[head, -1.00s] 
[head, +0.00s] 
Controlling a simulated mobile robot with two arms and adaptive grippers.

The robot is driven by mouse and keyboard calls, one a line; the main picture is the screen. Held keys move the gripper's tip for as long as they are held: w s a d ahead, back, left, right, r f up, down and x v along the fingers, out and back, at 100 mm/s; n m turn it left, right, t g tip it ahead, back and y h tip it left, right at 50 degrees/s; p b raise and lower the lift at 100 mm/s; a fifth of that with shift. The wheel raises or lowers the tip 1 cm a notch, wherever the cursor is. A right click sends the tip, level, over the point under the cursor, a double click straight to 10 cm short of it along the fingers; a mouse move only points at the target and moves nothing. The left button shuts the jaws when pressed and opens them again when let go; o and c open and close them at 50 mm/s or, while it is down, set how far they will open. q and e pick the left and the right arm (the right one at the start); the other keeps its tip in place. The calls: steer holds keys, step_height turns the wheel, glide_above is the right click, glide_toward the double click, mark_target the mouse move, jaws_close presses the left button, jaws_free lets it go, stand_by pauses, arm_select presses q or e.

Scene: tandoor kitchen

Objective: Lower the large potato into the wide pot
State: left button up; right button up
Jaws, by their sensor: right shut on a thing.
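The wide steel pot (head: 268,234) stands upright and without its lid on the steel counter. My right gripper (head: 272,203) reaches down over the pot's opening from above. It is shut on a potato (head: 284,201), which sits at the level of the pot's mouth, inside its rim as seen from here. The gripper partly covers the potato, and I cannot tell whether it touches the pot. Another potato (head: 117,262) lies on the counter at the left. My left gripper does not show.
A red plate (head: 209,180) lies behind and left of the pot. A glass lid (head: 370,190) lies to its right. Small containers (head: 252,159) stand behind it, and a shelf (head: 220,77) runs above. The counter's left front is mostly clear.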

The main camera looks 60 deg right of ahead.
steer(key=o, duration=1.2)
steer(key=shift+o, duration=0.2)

**STATED PROBLEM:**
Return, word for word, each line from the line that contains "Jaws, by their sensor: right shut on a thing." to the end of the listing above; include both end lines and nothing else.

**TASK SOLUTION:**
Jaws, by their sensor: right shut on a thing.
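The wide steel pot (head: 268,234) stands upright and without its lid on the steel counter. My right gripper (head: 272,203) reaches down over the pot's opening from above. It is shut on a potato (head: 284,201), which sits at the level of the pot's mouth, inside its rim as seen from here. The gripper partly covers the potato, and I cannot tell whether it touches the pot. Another potato (head: 117,262) lies on the counter at the left. My left gripper does not show.
A red plate (head: 209,180) lies behind and left of the pot. A glass lid (head: 370,190) lies to its right. Small containers (head: 252,159) stand behind it, and a shelf (head: 220,77) runs above. The counter's left front is mostly clear.

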The main camera looks 60 deg right of ahead.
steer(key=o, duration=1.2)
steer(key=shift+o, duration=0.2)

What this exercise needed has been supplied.